In 15 seasons at Denver, Tierney has compiled a 157-54 record — a mark that would be enviable at many schools. But he acknowledged that the time is right to step down and hand the reins to associate head coach Matt Brown.

“I still feel like I could coach, I still feel like I’ve got energy,” he said. “I just think that with a lot going on like the NCAA stuff and [name, image and likeness] stuff, coaching in college is different than it was. It’s not worse, it’s just different. So I think young men like Matt Brown and some of these great coaches, for them, it’s the norm. For me, I’m used to 48 years ago, washing clothes and lining fields and coaching.”

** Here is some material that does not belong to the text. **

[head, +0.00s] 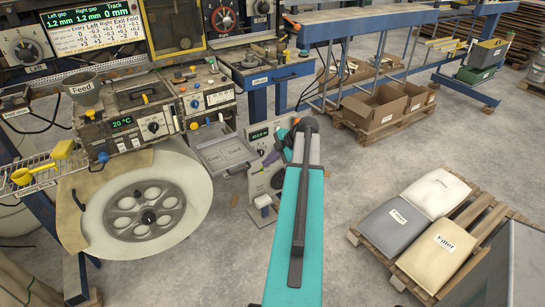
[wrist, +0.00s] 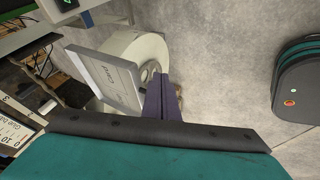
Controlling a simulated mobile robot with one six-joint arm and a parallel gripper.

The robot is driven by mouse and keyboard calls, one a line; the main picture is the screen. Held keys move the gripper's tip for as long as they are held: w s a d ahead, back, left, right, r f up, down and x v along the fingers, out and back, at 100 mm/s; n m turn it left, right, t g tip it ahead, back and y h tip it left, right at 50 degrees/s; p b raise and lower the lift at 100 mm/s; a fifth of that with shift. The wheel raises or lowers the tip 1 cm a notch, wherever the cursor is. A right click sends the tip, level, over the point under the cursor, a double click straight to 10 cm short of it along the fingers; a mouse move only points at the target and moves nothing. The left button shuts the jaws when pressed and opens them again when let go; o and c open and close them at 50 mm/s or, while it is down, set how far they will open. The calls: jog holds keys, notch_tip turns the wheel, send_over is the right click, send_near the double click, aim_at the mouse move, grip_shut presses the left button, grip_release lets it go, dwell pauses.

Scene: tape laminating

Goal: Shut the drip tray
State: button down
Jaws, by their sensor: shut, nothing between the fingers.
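The drip tray (head: 226,155) is a shallow grey tray that sticks out from the lower right side of the machine, above the floor. In the wrist view the tray (wrist: 112,82) appears as a pale grey slab with a label too blurred to read. My gripper (head: 270,158) is just right of the tray's outer end in the head view, partly hidden by my arm. In the wrist view its purple fingers (wrist: 163,84) are together and empty, close beside the tray's right edge. I cannot tell whether they touch it.
A large white roll (head: 146,205) hangs below and left of the tray. A control box with a dial (head: 264,160) stands behind my gripper. A pallet with filler sacks (head: 425,225) lies to the right. The grey floor between is mostly clear.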

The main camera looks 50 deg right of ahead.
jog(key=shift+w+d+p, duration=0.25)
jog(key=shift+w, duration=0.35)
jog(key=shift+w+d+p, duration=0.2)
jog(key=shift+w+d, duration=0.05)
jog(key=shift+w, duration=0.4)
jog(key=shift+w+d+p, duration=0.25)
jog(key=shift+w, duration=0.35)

Tierney’s return to Johns Hopkins — where he also amassed a 35-14-3 record as coach of the men’s soccer team and departed as the program’s record holder for career winning percentage among the coaches — seemed a fitting way to start his final campaign. He recalled he and his wife Helen being greeted by the late Bob Scott, the university’s athletic director, in the summer of 1984 and handing then-6-month-old Brianne, then-2-year-old Courtney and then-4-year-old Brendan to Scott.

Scott jokingly asked the parents, “Are there any more?”

“We said, ‘As a matter of fact, there is,’ and we pulled 6-year-old Trevor out,” Tierney said with a laugh. “Bob was so good to me. … You can’t not look back and have a smile on your face a little bit.”


In spite of his age, Tierney hasn’t mellowed that much. Through the five-quarter, two-and-a-half-hour scrimmage, he held his players accountable for physical and mental errors, questioned the calls of three officials moderating the exhibition and stalked the sideline while wearing his characteristic sun blocker shades.

Tierney, whose team trailed the Blue Jays 10-7 after four quarters and 12-8 after an extra period, vowed to never relinquish his passion during games.

“That’s just not who I am,” he said. “You can’t have this kind of job and not put your heart and soul into it. I’ll apologize for 49 years of my attitude towards referees when I retire. Until then, every Saturday is going to be the same.”